I see this more and more lately: go to log in to some site, and they only show the username field. Enter username, click Submit, then a password field appears. Enter password, click Submit again, and then we’re logged in.

This makes using a password manager super annoying, because I have to trigger the autofill twice.

Is there some security-related reason more sites are doing this? Is it an anti-bot thing? I’m just really curious, because it seems so pointless on its face, but it seems to be spreading.

  • xubu@infosec.pub
    link
    fedilink
    arrow-up
    1
    ·
    1 year ago

    Paginated login

    Microsoft enabled it in ADFS on WS 2019. I know there are plenty other places it’s used, but It’s the example I’m most familiar with.
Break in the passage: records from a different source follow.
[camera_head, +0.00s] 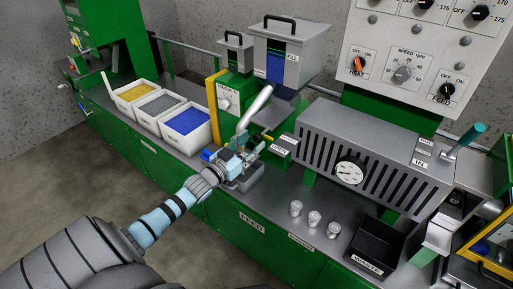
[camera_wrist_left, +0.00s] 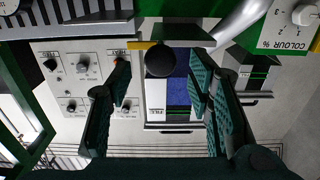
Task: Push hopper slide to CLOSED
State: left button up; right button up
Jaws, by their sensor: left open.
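The hopper (camera_head: 290,60) is a grey bin with a FILL label and a blue window, above a sloping metal chute (camera_head: 255,107). OPEN (camera_head: 279,149) and CLOSED (camera_head: 288,138) labels lie beside a small yellow tip, just right of my left gripper (camera_head: 247,146). In the left wrist view, which is upside down, a round dark knob (camera_wrist_left: 160,60) on a dark plate (camera_wrist_left: 182,33), apparently the slide, shows between the fingers of my left gripper (camera_wrist_left: 160,85). The fingers are open, with a gap on both sides of the knob. I cannot tell any contact. My right gripper is not in view.
White bins of yellow, grey and blue pellets (camera_head: 187,127) stand left. A slotted grey heater housing (camera_head: 370,150) with a gauge stands right. Several small metal knobs (camera_head: 314,217) and a black WASTE box (camera_head: 379,247) are on the front bench.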

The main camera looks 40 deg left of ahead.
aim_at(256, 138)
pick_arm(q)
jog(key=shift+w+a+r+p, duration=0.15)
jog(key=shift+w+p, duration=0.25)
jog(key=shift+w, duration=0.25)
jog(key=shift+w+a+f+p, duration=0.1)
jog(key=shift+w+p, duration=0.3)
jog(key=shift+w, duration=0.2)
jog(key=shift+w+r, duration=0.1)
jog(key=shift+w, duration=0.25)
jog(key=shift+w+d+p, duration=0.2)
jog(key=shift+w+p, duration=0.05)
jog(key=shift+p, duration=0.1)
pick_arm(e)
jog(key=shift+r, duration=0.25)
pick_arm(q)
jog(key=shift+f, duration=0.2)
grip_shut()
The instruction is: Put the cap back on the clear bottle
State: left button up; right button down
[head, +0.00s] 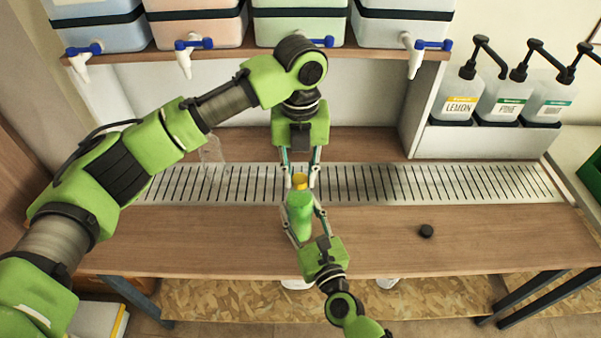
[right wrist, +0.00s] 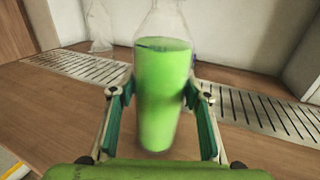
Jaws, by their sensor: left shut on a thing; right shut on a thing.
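A clear bottle with green liquid (head: 300,215) stands at the front edge of the slotted grate. My right gripper (head: 303,208) is shut around its sides; in the right wrist view the bottle (right wrist: 162,95) sits upright between the fingers. My left gripper (head: 299,177) reaches down from above and is shut on a small yellow thing (head: 299,182), likely a cap, at the bottle's top. The bottle's mouth is out of the right wrist view, so I cannot tell whether the yellow piece touches the neck.
A small black round piece (head: 426,231) lies on the wooden counter (head: 470,240) to the right. An empty clear bottle (head: 212,150) stands behind my left arm. Several drums with taps stand on a shelf above. Pump bottles (head: 458,100) stand in a rack at right.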

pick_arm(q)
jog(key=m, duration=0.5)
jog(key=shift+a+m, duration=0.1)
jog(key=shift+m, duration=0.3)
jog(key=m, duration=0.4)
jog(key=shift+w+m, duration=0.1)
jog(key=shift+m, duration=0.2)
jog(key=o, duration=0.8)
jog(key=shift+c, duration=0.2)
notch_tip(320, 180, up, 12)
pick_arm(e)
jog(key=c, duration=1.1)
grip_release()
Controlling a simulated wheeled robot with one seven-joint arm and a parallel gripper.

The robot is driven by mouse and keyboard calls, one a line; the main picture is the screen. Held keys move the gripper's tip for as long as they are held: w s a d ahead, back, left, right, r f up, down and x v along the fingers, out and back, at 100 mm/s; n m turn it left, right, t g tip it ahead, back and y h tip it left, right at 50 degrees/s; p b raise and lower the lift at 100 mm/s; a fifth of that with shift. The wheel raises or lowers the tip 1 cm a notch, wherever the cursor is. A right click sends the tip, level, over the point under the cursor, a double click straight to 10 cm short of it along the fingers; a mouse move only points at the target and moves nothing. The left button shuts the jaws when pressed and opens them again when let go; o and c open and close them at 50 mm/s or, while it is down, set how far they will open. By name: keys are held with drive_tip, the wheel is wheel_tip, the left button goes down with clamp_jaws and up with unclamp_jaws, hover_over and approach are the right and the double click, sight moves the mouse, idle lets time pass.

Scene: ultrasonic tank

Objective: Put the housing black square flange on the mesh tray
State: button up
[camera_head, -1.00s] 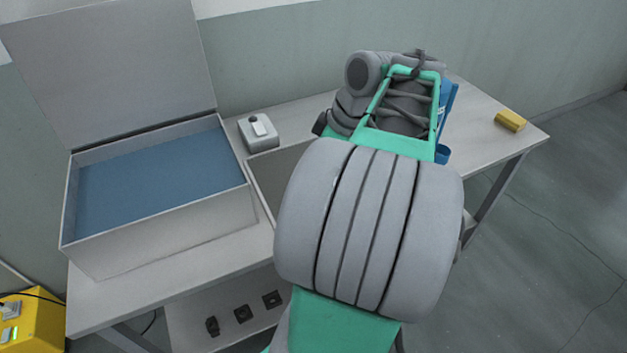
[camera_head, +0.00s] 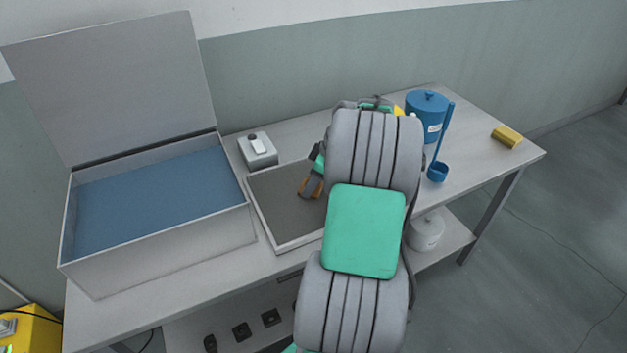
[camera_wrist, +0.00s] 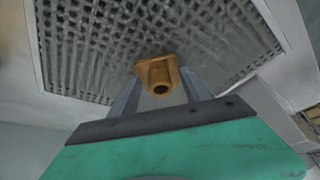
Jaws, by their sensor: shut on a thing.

    There can be a security element to it depending on how the server handles paginated auth as it separates the password field away from the user ID. You can also interject the second factor first before the password to protect brute forcing.

    But the larger reason I’ve read is that it’s easier for end users to use. Here’s MS talking about it with ADFS.

    “Instead of a long form to fill out, a new flow takes you through the sign-in experience step-by-step. Our research shows that with this approach, our customers have more successful sign-ins.”

    https://learn.microsoft.com/en-us/windows-server/identity/ad-fs/operations/ad-fs-paginated-sign-in

    Whether this is true or not is debatable. I’d love to see passwords die out. I doubt I’ll see that in my lifetime though.